[Start of Data shown]

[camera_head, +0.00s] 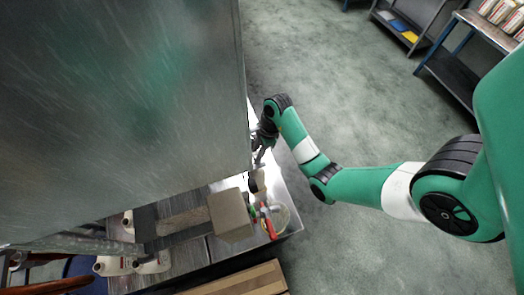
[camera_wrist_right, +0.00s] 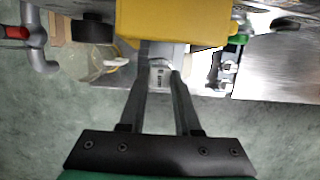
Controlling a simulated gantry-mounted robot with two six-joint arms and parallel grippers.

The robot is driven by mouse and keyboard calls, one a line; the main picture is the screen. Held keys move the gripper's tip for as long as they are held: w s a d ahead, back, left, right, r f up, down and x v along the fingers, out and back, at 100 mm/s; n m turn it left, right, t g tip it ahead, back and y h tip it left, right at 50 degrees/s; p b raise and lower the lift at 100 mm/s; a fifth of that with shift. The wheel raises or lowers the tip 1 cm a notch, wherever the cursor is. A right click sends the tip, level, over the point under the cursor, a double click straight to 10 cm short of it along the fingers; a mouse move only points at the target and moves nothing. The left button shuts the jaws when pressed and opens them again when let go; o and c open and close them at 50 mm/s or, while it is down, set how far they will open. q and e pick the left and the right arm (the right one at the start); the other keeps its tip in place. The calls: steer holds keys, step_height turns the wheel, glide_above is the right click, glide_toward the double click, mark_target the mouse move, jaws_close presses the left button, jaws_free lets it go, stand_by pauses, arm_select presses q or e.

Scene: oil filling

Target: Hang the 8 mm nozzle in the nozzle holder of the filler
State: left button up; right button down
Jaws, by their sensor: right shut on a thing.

[End of Data shown]

**Exercise directions:**
Quote all the lines above exactly as given. Do not include the pictures.

**Solution below:**
[camera_head, +0.00s] 
[camera_wrist_right, +0.00s] 
Controlling a simulated gantry-mounted robot with two six-joint arms and parallel grippers.

The robot is driven by mouse and keyboard calls, one a line; the main picture is the screen. Held keys move the gripper's tip for as long as they are held: w s a d ahead, back, left, right, r f up, down and x v along the fingers, out and back, at 100 mm/s; n m turn it left, right, t g tip it ahead, back and y h tip it left, right at 50 degrees/s; p b raise and lower the lift at 100 mm/s; a fifth of that with shift. The wheel raises or lowers the tip 1 cm a notch, wherever the cursor is. A right click sends the tip, level, over the point under the cursor, a double click straight to 10 cm short of it along the fingers; a mouse move only points at the target and moves nothing. The left button shuts the jaws when pressed and opens them again when let go; o and c open and close them at 50 mm/s or, while it is down, set how far they will open. q and e pick the left and the right arm (the right one at the start); the other keeps its tip in place. The calls: steer holds keys, step_height turns the wheel, glide_above is the right click, glide_toward the double click, mark_target the mouse move, jaws_close presses the left button, jaws_free lets it go, stand_by pauses, arm_select presses q or e.

Scene: oil filling

Target: Hang the 8 mm nozzle in the nozzle holder of the filler
State: left button up; right button down
Jaws, by their sensor: right shut on a thing.

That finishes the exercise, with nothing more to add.